Finish: Erstmals macht sich das Eichenholz so richtig bemerkbar. Schön alt, nussig, würzig… einiges an Salz und Kupfer ist ebenfalls vorhanden. Eine leichte Süße kündigt noch einmal zarte Früchte an, bevor Leder und Nüsse das Ruder übernehmen. (88)

Fazit: An solche 12-jährigen Malts könnte ich mich gewöhnen. Komplex, tiefgründig, immer im Gleichgewicht mit dem Fass… nur der Alkoholgehalt lässt zu wünschen übrig. Durch die größtmögliche Verdünnung wirkt der Bowmore doch etwas schwächlich und dünn. Vielleicht sind die 43%-Versionen in der Hinsicht stabiler. Aber insgesamt ein tolles Old school-Ding!

Eine vielgesuchte Rarität: Ein Lagavulin vom weißen Pferd.

Lagavulin 12 Jahre – White Horse – Pure Islay Malt

Eichenfässer / Gradi 43° / Link zur Whiskybase

Tobias hat hier in der Vergangenheit mal einen recht ähnlichen Lagavulin verbloggt, aber wenigstens einen feinen Unterschied gibt es auf dem Etikett: Den Hinweis auf den Import nach Italien. Ein schickes Bottling aus den 70ern.

Nose: Asche und Kohlestaub sind fein vermischt. Belebendes Salz, dezente Austern und spritzige Zitrone katapultieren die Nase an die Südküste von Islay. Mango, Maracuja und Mirabelle treten in dreierlei Ausführungen auf: Frisch geschnitten, kandiert und mit Bienenwachs überzogen. Ölig mit alten Eisenbahnschienen darin. Der Eiche folgen gemahlene Gewürze und Nougat. Ein bisschen Kipper und Süßholz noch. (92)

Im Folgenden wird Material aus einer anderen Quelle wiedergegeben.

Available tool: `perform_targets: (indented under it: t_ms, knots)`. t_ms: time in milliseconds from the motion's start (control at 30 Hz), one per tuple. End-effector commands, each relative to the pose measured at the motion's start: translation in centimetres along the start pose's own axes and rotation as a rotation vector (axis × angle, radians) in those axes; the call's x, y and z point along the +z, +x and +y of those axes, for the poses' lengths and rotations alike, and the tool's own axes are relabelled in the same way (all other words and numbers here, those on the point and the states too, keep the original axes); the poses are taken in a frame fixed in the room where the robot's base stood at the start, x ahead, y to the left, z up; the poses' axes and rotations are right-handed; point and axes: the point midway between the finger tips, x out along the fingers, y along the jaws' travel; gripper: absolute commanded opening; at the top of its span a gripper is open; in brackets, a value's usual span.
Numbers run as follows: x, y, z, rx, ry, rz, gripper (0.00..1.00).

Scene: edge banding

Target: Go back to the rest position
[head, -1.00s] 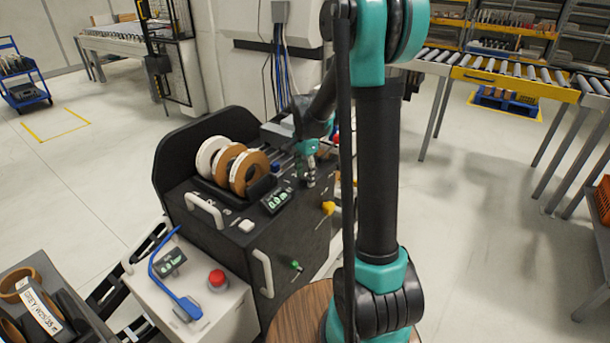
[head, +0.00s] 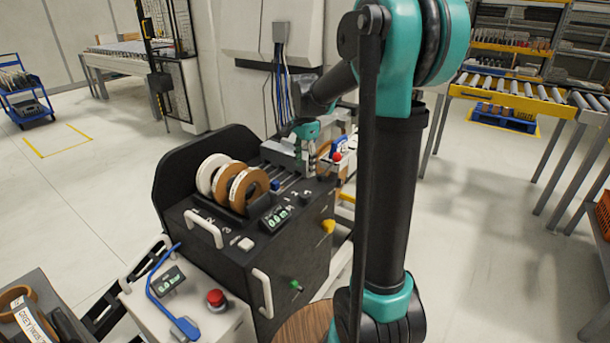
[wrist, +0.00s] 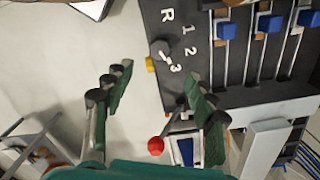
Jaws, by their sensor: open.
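My gripper (wrist: 158,72) is open in the wrist view, its two dark green fingers spread with nothing held between them. Below it are the edge of a black machine panel and pale floor. In the head view my gripper's teal wrist part (head: 305,130) is above the far right side of the black edge-banding machine (head: 285,235). The fingers are hard to make out there.
The machine carries white and brown tape rolls (head: 240,185), a yellow knob (head: 328,226) and a green knob (head: 296,285). In the wrist view a red ball knob (wrist: 156,146) lies near the right finger. Blue blocks (wrist: 270,24) sit on rails.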

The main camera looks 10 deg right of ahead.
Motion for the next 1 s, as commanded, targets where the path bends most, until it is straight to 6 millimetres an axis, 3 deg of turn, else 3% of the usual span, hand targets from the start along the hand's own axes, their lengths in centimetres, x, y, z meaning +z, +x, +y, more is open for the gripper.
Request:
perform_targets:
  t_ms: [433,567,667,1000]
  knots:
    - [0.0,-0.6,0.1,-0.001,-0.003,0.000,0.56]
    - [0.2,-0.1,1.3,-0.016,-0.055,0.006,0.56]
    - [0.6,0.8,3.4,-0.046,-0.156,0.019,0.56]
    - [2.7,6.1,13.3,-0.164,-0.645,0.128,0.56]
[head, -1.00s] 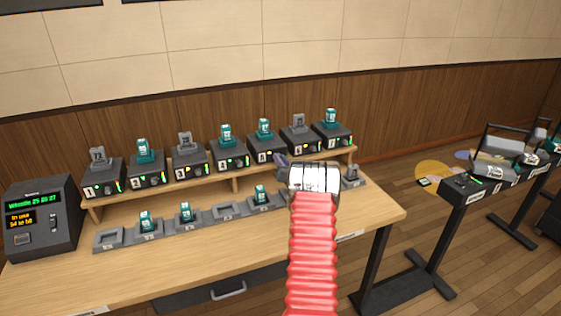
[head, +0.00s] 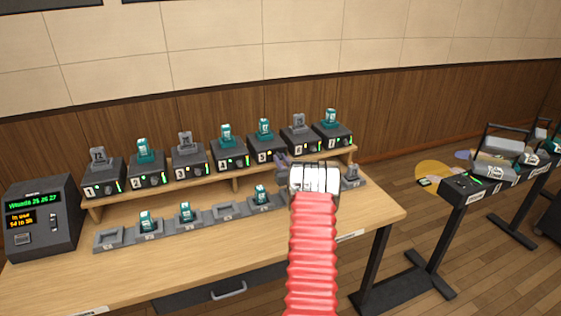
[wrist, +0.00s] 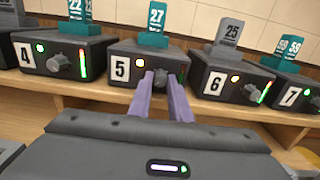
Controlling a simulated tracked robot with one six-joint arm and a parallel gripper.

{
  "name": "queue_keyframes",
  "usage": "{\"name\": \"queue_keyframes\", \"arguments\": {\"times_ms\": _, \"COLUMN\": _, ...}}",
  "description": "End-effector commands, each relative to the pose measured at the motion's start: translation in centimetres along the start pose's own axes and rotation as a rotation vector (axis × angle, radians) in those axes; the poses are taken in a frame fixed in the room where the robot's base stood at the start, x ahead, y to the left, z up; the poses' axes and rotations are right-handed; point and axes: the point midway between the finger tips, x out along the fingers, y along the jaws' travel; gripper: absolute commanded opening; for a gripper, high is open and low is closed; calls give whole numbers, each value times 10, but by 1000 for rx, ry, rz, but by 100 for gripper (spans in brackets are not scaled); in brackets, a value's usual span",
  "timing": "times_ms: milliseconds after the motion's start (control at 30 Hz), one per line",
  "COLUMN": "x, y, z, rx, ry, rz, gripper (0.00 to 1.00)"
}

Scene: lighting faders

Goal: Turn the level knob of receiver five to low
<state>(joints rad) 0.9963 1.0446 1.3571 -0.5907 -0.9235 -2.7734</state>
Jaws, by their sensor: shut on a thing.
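Receiver five (wrist: 121,68) is a dark box with a white "5" label, a small light, and a teal pack marked 27 (wrist: 156,24) on top. The fingers hide part of the knob and the level bar. In the head view my gripper (head: 281,159) shows only partly.
Receiver four (wrist: 62,62) stands close on the left and receiver six (wrist: 231,78) close on the right. A wooden shelf (head: 95,210) carries the row. Charging slots (head: 225,211) line the desk below. A display console (head: 40,217) stands at the far left.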

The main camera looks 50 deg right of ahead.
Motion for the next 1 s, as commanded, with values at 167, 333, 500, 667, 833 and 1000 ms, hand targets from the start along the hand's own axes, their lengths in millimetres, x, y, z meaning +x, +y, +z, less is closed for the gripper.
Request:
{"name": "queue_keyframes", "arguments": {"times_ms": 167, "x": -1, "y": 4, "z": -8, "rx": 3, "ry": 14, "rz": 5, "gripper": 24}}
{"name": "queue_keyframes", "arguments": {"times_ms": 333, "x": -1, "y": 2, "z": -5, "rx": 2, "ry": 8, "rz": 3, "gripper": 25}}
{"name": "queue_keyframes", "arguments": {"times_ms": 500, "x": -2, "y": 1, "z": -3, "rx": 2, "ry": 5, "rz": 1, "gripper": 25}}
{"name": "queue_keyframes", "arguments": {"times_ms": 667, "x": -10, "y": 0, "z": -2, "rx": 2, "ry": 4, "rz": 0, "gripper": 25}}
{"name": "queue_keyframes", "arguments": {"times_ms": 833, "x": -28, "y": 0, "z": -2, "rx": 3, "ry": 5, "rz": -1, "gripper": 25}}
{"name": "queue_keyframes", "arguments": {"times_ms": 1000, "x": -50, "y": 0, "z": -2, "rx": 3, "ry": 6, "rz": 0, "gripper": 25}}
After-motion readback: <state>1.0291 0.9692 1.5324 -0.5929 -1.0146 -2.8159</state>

Taste: Wow, geschmeidig wie flüssiger Heidehonig. Dazu Nougat mit reichlich Asche- und Rußpartikeln. Die gelben Früchte rücken langsam in den Mittelpunkt, während Rost, Kupfer und Motoröl eine Gegenbewegung starten. Die Textur ist leicht speckig und ein bisschen wie Salzlake. Durch Holzkohle wird es noch ein Stücken dreckiger. (91)

Finish: Die metallische, gelbfruchtige Stimmung türmt sich nochmal auf. Diese salzige Welle brandet an ein Klipp aus Asche, Kohle und Vulkanerde. Extrem ölig nochmal, Bitumenstyle. (91)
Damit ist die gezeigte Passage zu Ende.